Aim - Below, find the line containing "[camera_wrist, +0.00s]" and the line containing "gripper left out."; reproduce exactly those two and every line between them, omitting pictures.

Recorded information -
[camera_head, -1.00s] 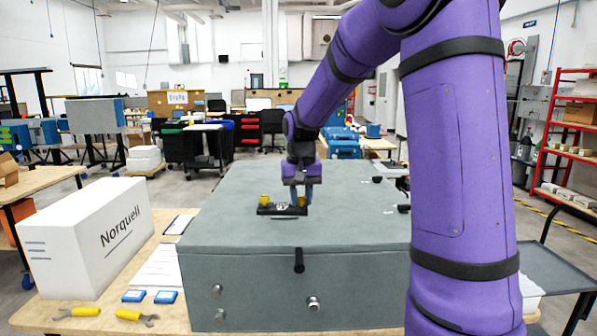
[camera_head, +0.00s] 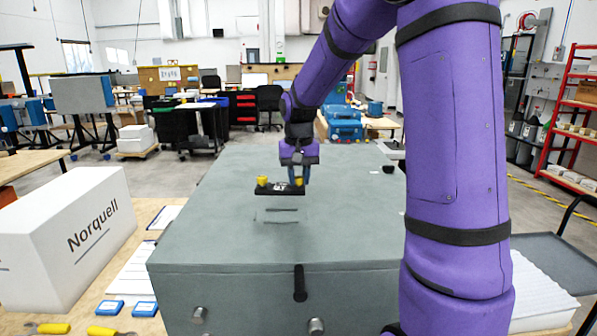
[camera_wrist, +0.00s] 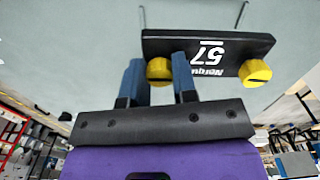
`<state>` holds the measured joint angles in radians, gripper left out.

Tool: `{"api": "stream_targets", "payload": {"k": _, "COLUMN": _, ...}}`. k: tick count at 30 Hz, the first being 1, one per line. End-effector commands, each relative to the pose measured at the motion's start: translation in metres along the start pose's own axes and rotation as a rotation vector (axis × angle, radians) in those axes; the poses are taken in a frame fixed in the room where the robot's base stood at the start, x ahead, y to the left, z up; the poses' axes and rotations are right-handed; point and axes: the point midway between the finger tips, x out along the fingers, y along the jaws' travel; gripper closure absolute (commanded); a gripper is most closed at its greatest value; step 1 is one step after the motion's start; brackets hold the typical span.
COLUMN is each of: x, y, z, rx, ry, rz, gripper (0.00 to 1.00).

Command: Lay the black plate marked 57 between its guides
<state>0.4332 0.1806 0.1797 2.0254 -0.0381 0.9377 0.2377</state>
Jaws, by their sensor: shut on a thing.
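The black plate marked 57 (camera_head: 281,190) has two yellow knobs on top, and its long side runs left to right. My gripper (camera_head: 299,180) is shut on the plate's right-hand knob in the head view. In the wrist view, my gripper's blue fingers (camera_wrist: 158,70) stand either side of one knob, and the other knob (camera_wrist: 255,72) is free. The plate (camera_wrist: 215,50) is held apart from the grey lid (camera_head: 225,235). The thin guides (camera_head: 278,215) show on the lid, in front of and below the plate in the head view.
The lid around the guides is clear. A dark handle (camera_head: 300,283) sits on the grey case's front edge. Small black fittings (camera_head: 388,169) are at the lid's right. A white Norquell box (camera_head: 68,232), blue pads and yellow-handled tools lie on the table at left.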

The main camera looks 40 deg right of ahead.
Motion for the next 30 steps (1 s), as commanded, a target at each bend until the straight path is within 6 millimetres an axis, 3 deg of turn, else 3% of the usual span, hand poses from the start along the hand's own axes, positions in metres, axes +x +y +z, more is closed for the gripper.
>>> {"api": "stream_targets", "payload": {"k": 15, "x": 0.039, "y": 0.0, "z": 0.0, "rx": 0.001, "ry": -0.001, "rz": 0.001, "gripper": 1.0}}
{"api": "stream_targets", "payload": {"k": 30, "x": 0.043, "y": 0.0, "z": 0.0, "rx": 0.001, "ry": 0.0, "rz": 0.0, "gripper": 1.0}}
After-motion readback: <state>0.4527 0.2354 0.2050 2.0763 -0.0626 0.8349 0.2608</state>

Correct answer -
[camera_wrist, +0.00s] 
`<state>` holds the measured joint angles in radians, gripper left out.

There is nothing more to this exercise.